Mattheüs 22:37 en 38

Telkens weer wordt de vraag gesteld of het niet een aantasting is van het wezen van de liefde als de liefde ons wordt voorgeschreven. De liefde is immers pas echt als zij vrijwillig is, en je kunt iemand toch niet verplichten om lief te hebben? Liefde moet voortkomen uit het hart en kan niet bestaan in het nakomen van een aantal verplichtingen. Als het hart er niet bij betrokken is, dan is het geen echte liefde. Hoe kan liefde dan worden vastgelegd in een gebod?
Dat lijkt een heel wijze opmerking te zijn, maar toch is het een domme bewering. De mensen die een vurige liefde kenden hebben het vastleggen van de liefde nooit in strijd met het wezen van de liefde geacht. Zij zijn altijd bereid geweest om de duurzaamheid van die liefde vast te leggen in een eed.
Men zweert elkaar eeuwige trouw. Liefde die maar tijdelijk is, die voorbijgaat en waarvan men niet zeker weet of die wel zal blijven bestaan, die verdient de naam liefde niet. Laat de liefde maar in een verbond bevestigd worden en beschut worden tegen het ongedurige van onze aard en het onbestendige van ons leven. Anders wordt de liefde een wanhopige zaak.
God heeft ons door het gebod van de liefde willen beschermen tegen die trieste bedoening van een wanhopige liefde.
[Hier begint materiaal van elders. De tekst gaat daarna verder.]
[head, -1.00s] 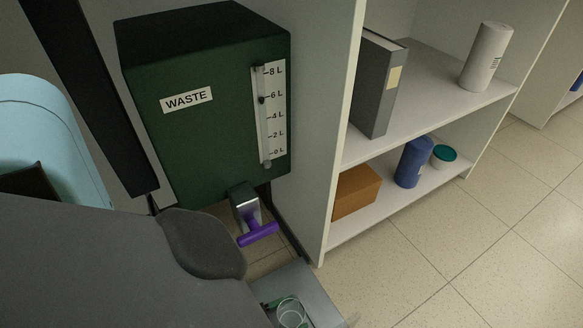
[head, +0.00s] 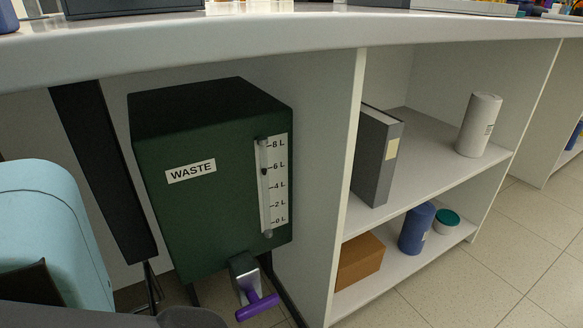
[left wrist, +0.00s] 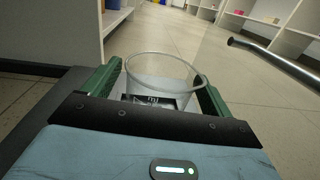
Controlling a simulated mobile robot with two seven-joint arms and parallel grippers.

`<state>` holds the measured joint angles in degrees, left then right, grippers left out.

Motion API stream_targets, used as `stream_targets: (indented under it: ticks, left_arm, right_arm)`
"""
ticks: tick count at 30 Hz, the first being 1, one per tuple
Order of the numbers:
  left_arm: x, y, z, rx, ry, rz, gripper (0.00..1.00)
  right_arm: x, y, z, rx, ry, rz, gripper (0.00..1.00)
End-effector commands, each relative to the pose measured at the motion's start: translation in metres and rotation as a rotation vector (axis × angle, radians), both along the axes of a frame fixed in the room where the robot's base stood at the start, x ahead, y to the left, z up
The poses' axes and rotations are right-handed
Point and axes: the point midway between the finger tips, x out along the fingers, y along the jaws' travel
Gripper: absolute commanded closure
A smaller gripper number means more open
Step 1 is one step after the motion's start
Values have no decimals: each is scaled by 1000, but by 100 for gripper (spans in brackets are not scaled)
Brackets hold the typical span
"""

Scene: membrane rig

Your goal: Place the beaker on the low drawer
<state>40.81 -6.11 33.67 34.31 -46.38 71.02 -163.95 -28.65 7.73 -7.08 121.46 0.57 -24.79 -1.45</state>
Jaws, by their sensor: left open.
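The beaker (left wrist: 168,78) is clear glass with an open round rim. It stands between the two green fingers of my left gripper (left wrist: 160,84) in the left wrist view. The fingers are apart, one on each side of the beaker; whether they touch the glass is hard to tell. The beaker's lower part is largely hidden by the gripper's dark front bar. The low drawer does not show in the head view now, and I cannot make it out for certain in the left wrist view. My right gripper is in neither view.
A dark green waste tank (head: 205,190) with a purple-handled tap (head: 257,306) hangs under the bench (head: 300,42). Right of it, open shelves (head: 430,165) hold a grey binder (head: 375,160), a white roll (head: 479,125), a brown box (head: 359,262) and a blue bottle (head: 416,230). Floor right is clear.

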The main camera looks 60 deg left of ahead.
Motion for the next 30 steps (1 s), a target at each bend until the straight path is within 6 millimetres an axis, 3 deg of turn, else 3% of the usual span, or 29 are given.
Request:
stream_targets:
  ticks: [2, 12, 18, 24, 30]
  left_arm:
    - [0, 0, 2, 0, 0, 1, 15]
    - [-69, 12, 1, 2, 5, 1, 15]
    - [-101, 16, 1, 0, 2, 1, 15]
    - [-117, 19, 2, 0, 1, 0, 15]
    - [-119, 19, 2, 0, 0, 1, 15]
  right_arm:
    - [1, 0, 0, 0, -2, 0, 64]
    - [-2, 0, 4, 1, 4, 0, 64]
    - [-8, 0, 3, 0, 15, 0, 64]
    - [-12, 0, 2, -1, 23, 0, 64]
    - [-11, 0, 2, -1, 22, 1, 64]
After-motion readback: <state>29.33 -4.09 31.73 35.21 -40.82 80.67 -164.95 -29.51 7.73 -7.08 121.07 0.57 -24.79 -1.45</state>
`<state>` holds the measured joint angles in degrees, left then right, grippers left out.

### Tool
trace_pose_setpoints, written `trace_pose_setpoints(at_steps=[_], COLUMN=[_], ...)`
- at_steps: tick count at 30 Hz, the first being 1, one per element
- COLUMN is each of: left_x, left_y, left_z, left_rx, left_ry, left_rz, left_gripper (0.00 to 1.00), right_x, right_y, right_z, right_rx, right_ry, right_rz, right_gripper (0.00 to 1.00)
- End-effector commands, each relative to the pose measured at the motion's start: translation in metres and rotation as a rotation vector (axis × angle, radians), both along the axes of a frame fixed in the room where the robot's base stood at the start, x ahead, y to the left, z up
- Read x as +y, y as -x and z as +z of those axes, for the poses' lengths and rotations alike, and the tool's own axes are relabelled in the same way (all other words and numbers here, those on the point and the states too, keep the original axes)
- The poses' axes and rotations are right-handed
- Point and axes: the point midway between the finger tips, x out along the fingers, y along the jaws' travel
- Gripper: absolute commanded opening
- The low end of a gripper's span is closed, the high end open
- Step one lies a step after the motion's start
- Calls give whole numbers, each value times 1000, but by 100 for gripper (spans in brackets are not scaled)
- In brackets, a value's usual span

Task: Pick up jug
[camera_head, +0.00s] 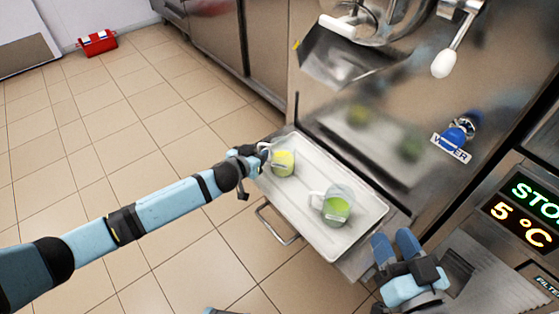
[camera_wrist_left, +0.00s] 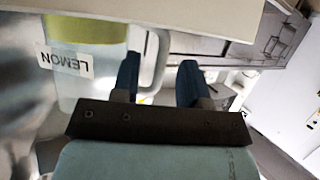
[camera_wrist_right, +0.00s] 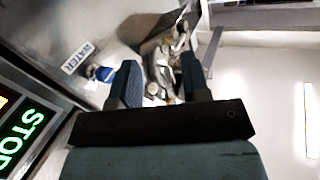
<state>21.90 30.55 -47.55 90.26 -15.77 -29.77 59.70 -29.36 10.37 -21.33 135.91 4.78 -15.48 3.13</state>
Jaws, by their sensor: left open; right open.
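A clear jug with yellow contents (camera_head: 283,164) stands on the white tray (camera_head: 356,243), toward its far left end. In the left wrist view this jug (camera_wrist_left: 88,85) carries a LEMON label, seen upside down. Its handle (camera_wrist_left: 160,62) shows between the fingers of my left gripper (camera_wrist_left: 160,72), which is open and not closed on it. In the head view my left gripper (camera_head: 258,155) is at the jug's left side. A second jug with green contents (camera_head: 338,207) stands nearer on the tray, its handle to the left. My right gripper (camera_head: 395,243) is open and empty right of the tray.
The steel freezer (camera_head: 400,150) rises behind the tray, with a spout and a white-knobbed lever (camera_head: 443,64) above. A blue water knob (camera_head: 457,134) and a lit display (camera_head: 528,210) are at right. A red box (camera_head: 97,42) lies on the floor, which is otherwise clear at left.

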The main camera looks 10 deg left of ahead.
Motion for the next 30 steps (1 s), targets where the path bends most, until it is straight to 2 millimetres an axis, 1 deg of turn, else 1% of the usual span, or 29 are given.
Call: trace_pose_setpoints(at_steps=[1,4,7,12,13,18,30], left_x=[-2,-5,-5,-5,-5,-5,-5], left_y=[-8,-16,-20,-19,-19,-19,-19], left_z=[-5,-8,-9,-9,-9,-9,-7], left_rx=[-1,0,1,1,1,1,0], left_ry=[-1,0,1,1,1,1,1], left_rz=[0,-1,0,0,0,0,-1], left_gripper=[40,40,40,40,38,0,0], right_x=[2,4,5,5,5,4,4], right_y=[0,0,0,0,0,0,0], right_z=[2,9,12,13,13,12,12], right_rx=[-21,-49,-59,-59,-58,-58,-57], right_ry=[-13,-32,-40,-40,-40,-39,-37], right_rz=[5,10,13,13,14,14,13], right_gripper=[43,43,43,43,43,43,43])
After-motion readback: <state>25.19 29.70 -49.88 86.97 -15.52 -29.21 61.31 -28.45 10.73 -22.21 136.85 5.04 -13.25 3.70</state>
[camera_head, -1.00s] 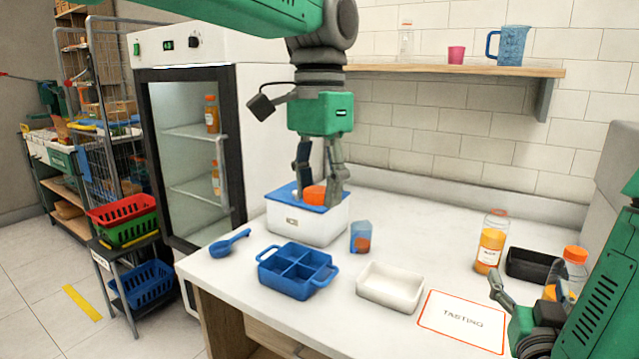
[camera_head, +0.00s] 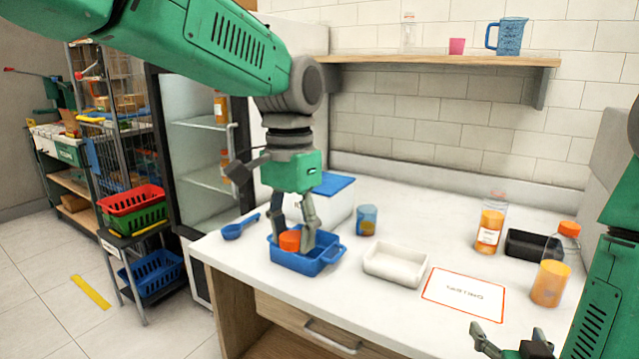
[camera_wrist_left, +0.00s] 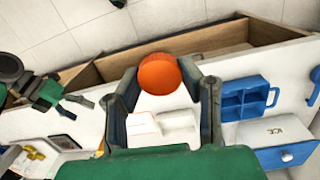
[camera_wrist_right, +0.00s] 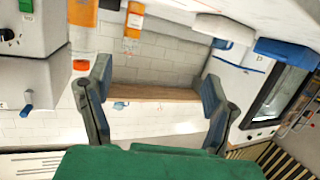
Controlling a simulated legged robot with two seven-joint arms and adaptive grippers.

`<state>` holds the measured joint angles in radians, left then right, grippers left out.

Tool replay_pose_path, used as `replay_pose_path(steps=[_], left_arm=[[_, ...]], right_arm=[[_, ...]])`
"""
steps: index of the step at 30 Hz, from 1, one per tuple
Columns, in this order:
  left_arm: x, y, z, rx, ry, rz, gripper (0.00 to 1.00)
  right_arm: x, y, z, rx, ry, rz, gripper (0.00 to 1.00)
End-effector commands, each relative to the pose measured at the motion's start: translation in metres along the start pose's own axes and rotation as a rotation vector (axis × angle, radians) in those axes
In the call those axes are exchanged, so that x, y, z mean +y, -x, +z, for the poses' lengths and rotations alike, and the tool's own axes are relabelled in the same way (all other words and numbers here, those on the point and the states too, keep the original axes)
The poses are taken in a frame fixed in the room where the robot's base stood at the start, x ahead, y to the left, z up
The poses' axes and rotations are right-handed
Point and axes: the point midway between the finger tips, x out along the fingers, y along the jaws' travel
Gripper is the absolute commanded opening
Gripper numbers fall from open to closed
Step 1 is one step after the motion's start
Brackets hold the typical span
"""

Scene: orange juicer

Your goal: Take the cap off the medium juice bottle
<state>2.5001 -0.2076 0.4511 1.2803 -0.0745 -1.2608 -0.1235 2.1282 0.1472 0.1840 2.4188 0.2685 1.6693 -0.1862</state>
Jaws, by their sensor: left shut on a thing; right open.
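My left gripper (camera_head: 293,243) is shut on an orange round cap (camera_head: 289,240), held over the blue divided tray (camera_head: 331,258). The cap shows between the fingers in the left wrist view (camera_wrist_left: 160,74). A labelled bottle of orange juice (camera_head: 488,232) stands upright at the right of the counter; its clear top shows no orange cap. I cannot tell which bottle is the medium one. My right gripper (camera_head: 508,338) is open and empty, near the counter's front right.
A white tray (camera_head: 394,268), a tasting card (camera_head: 464,297), a blue cup (camera_head: 367,221) and a blue scoop (camera_head: 238,228) lie around the counter. A black tray (camera_head: 530,246) is by the bottles. A blue-lidded white box (camera_head: 334,200) stands behind my left gripper.

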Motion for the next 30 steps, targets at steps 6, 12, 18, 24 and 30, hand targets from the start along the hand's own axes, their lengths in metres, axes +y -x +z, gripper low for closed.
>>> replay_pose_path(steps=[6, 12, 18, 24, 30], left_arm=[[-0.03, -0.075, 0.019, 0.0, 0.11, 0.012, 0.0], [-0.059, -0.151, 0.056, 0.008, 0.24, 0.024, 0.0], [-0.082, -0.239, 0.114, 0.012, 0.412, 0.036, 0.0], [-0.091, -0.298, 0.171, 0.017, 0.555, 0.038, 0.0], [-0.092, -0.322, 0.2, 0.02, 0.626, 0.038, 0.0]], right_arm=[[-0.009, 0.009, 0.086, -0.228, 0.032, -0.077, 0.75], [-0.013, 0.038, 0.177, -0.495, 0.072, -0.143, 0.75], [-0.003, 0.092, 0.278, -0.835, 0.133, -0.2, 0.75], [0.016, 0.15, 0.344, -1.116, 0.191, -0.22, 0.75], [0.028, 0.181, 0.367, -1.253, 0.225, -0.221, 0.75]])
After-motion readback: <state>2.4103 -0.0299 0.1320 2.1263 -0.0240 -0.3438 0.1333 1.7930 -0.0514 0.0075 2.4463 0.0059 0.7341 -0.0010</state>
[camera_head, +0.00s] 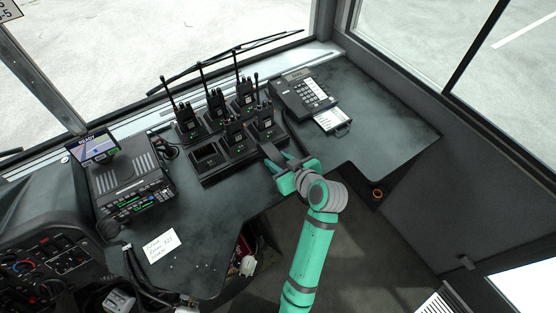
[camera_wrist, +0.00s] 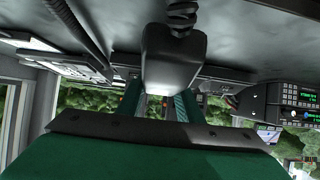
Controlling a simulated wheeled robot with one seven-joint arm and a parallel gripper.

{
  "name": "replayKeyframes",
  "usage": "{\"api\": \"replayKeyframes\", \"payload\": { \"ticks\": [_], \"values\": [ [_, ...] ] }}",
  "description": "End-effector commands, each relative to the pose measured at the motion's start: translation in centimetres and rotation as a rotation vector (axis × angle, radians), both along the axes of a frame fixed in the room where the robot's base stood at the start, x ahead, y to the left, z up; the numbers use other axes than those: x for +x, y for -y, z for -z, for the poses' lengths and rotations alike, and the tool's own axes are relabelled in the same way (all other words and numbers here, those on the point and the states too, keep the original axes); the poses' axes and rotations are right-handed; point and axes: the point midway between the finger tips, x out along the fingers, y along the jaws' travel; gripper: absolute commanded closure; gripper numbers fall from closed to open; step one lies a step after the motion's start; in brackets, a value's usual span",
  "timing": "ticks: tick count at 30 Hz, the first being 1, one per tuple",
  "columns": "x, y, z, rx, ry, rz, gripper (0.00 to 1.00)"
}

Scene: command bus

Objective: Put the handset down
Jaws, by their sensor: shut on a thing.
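My gripper (camera_head: 286,170) is at the front edge of the dark dashboard, right of the radio charger. It is shut on the dark handset (camera_head: 269,152), which is partly hidden by the jaws. In the wrist view the handset (camera_wrist: 173,55) fills the middle, with a coiled cord (camera_wrist: 182,14) at its end and the green fingers (camera_wrist: 158,103) around its lower part. The desk phone (camera_head: 303,93) with a keypad stands farther back and to the right, apart from the gripper. I cannot tell whether the handset touches the dashboard.
A charger (camera_head: 208,158) with several upright handheld radios and an empty front-left slot stands just left of the gripper. A pull-out card (camera_head: 332,118) lies before the phone. A console (camera_head: 128,180) and a note (camera_head: 161,245) are at left. The dashboard's right side (camera_head: 395,130) is clear.

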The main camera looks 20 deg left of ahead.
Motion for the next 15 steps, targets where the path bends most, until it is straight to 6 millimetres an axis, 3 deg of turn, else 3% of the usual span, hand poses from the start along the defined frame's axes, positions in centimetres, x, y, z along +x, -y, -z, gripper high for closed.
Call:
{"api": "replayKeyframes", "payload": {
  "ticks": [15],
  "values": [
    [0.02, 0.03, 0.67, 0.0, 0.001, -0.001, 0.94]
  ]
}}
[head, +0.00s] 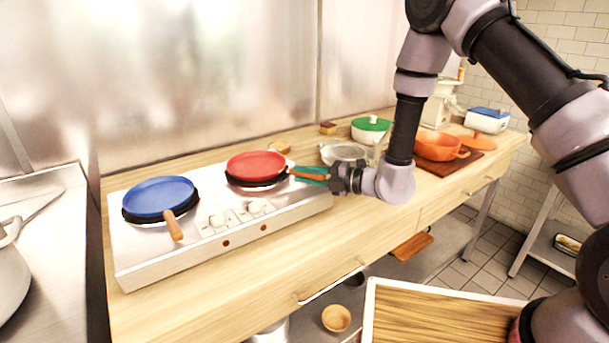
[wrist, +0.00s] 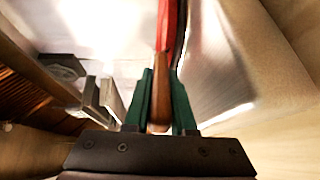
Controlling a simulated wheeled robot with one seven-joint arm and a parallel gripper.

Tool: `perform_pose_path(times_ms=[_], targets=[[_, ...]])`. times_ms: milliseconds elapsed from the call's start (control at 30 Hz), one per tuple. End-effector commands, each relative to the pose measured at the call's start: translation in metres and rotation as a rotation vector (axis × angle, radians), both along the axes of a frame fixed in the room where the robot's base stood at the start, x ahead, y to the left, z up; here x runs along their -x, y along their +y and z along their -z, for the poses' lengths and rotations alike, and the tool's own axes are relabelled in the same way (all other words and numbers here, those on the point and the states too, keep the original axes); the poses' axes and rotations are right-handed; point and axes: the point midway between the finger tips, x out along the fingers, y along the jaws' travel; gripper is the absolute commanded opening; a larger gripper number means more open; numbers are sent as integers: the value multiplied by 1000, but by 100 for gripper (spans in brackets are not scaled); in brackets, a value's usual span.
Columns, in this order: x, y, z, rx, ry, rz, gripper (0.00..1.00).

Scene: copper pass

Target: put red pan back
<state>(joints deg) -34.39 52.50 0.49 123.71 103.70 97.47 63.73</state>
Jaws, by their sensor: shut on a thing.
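The red pan (head: 256,165) is on or just over the right burner of the white stove, its wooden handle (head: 307,176) pointing right. My gripper (head: 318,175) reaches in from the right and is shut on that handle. In the wrist view the wooden handle (wrist: 160,104) lies between the green fingers (wrist: 160,115), with the red pan (wrist: 167,25) edge-on beyond it. Whether the pan's underside touches the burner cannot be told.
A blue pan (head: 160,196) sits on the stove's (head: 150,262) left burner, handle toward the front. A glass bowl (head: 344,153), a green-lidded pot (head: 370,130) and an orange pot (head: 437,147) stand along the counter to the right. The counter front (head: 300,262) is clear.

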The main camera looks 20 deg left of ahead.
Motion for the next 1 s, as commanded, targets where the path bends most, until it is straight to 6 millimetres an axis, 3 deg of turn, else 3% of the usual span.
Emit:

Het hangt samen met Zijn verhouding tot ons mensen dat Hij over de duurzaamheid spreekt in een gebod. Wij leren dan meteen de zin ervan verstaan dat Hij zegt: Gij zult… Stel u voor dat God ons niet precies had duidelijk gemaakt dat Hij deze liefde van ons verwacht!
Gelukkig heeft God het wel gedaan. En door het in een gebod te doen, heeft Hij de liefde bij ons afhankelijk gemaakt van Hem, Die de liefde zelf is. Het gebod is de waarborg van de duurzaamheid. Wij hebben lief, omdat God ons eerst heeft liefgehad. En als God ons ooit blij wilde maken met de eeuwige gebondenheid aan de strikte gehoorzaamheid, dan was het wel in dit gebod.
Wat het mooiste en het beste van ons leven is, dat wordt door de Heere van ons verwacht. Wij mogen er nooit mee ophouden, met de liefde tot God niet en met de liefde tot de naaste niet.
Er zijn bezwaren genoeg. Wij hebben dikwijls heel wat bezwaren tegen onze naaste, en diep in ons hart vaak ook tegen God. We ervaren de liefde van God niet altijd en in alle omstandigheden. En we hebben dan ook heel wat moeite met de liefde tot God en tot de naaste.
Maar elke dag roept dit gebod ons tot het frisse en spontane van de liefde. En in het verbond van God is de eis ook een lokroep. Een roep tot de Heere, opdat wij bij Hem zullen leren wat liefde is en opdat wij vanuit Zijn liefde in de liefde mogen leven.